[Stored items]
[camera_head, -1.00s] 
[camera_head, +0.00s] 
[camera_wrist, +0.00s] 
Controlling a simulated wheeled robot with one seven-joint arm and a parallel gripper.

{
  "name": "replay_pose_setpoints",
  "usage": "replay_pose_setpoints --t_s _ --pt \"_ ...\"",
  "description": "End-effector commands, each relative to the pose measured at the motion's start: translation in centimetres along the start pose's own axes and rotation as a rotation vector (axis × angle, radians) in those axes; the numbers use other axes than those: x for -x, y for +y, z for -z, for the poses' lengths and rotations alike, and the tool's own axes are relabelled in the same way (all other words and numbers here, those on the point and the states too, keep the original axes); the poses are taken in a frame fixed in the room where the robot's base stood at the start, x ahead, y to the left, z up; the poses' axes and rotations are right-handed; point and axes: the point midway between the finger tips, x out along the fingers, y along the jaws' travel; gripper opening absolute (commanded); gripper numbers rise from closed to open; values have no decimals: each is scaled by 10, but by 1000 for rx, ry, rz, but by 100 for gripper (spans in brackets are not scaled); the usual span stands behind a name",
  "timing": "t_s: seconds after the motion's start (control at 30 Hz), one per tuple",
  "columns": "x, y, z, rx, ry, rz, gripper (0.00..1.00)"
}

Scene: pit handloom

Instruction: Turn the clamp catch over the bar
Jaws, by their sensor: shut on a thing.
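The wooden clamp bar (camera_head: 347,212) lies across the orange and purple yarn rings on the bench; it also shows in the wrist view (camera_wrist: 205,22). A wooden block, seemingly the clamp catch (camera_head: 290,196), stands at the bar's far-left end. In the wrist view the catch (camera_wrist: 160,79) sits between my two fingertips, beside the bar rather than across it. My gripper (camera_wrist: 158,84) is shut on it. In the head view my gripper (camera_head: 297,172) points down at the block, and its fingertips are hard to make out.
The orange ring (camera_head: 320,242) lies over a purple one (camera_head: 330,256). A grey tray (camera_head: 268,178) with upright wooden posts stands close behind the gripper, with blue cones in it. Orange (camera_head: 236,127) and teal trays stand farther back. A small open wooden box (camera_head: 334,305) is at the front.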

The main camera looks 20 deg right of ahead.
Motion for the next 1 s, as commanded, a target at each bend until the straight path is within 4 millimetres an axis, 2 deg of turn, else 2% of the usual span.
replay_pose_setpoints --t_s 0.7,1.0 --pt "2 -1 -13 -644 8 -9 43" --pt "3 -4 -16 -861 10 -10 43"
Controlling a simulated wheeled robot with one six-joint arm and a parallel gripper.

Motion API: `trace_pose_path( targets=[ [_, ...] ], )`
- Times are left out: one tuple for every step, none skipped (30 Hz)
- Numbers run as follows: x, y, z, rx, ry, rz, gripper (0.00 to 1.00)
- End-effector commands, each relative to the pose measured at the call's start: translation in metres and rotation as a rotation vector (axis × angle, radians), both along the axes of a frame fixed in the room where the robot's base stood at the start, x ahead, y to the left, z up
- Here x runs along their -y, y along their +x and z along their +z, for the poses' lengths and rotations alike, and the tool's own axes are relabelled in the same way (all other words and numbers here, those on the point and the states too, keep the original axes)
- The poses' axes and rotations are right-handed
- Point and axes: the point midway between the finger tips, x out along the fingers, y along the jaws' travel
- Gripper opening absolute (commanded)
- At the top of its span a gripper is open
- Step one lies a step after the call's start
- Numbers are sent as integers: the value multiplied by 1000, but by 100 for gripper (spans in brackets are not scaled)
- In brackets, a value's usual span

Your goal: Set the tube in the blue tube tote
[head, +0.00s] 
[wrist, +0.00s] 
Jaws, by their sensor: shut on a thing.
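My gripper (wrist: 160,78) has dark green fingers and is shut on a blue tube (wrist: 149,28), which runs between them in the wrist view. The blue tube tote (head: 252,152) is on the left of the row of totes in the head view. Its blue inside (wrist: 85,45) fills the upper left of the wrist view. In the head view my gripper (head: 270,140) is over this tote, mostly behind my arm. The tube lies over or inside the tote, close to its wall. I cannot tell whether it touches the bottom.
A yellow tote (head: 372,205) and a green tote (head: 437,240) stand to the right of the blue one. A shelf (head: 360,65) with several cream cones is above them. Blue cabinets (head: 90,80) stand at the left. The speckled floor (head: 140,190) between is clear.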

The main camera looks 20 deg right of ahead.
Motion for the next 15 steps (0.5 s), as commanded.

- **Aim**: Gather from the records above every line containing the string "wheeled".

- **Full solution**:
Controlling a simulated wheeled robot with one seven-joint arm and a parallel gripper.
Controlling a simulated wheeled robot with one six-joint arm and a parallel gripper.

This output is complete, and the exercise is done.